BEGIN

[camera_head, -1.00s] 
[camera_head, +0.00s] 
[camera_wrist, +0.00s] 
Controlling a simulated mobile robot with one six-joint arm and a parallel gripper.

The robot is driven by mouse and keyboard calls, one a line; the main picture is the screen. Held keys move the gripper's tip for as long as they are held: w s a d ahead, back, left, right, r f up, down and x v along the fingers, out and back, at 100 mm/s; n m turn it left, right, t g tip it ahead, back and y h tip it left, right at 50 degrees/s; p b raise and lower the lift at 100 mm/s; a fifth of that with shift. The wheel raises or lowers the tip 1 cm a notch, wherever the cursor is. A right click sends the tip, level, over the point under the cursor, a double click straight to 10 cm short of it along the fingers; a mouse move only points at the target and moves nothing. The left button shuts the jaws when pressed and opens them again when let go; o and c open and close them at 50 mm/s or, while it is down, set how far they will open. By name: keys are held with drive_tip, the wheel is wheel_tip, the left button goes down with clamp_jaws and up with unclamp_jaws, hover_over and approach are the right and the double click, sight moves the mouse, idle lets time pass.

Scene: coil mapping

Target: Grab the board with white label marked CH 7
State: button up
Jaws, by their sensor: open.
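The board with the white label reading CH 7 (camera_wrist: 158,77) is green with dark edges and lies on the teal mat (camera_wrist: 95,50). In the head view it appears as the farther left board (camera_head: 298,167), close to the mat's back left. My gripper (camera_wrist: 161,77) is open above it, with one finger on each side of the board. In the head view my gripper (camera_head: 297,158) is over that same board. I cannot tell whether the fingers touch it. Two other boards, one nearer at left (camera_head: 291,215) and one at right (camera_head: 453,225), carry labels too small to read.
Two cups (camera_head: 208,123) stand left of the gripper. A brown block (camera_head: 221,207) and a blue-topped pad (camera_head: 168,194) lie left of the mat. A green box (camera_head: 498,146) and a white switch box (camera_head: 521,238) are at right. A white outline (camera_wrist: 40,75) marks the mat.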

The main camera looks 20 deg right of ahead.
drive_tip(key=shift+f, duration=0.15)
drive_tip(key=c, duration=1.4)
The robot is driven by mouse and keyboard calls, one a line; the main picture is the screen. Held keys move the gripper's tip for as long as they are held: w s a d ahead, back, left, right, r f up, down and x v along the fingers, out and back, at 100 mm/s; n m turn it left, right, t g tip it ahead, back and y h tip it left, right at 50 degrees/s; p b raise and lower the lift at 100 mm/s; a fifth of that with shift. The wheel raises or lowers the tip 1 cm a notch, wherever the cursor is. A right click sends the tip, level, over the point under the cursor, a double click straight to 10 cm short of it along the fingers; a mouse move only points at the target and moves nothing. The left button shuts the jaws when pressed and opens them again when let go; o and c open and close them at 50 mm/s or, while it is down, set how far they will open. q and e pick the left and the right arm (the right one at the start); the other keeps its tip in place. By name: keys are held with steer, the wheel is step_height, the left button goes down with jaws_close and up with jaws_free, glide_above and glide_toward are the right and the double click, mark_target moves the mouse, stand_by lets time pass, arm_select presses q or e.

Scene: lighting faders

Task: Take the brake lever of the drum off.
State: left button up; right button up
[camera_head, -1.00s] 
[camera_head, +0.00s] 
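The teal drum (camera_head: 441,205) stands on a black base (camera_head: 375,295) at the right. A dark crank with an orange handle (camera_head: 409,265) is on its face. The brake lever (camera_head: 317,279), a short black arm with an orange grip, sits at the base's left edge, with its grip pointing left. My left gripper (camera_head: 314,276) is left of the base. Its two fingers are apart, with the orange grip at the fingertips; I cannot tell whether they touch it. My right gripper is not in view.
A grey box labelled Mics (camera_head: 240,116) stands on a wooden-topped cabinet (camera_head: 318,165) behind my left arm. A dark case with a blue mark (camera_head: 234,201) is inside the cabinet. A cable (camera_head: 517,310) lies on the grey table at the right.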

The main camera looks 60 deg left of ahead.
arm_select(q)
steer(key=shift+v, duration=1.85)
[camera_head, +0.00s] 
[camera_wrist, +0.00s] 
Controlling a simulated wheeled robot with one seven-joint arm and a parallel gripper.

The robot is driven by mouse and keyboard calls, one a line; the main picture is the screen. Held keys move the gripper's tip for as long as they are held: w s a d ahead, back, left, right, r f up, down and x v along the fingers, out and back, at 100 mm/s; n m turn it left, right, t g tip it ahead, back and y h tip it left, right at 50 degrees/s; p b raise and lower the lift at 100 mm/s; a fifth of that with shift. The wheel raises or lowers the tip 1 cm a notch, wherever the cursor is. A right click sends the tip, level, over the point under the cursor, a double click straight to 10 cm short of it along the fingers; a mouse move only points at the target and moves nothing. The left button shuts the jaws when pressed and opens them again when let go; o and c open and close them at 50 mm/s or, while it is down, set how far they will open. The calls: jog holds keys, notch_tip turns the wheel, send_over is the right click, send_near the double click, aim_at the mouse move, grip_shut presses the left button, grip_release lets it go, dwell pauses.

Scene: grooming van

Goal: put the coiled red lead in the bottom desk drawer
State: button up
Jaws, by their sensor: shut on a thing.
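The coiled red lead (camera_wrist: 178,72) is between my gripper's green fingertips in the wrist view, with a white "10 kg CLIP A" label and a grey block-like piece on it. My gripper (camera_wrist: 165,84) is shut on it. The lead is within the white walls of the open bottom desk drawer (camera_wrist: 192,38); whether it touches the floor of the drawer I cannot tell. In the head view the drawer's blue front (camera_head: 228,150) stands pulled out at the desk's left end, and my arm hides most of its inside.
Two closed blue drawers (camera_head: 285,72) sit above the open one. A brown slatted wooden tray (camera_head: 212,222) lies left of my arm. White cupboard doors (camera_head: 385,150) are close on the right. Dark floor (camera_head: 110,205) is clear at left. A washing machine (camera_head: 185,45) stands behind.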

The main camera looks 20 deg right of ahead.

END

WORK TO DO:
Pull every line containing the word "simulated" out of the entries above.

WORKED SOLUTION:
Controlling a simulated mobile robot with one six-joint arm and a parallel gripper.
Controlling a simulated wheeled robot with one seven-joint arm and a parallel gripper.

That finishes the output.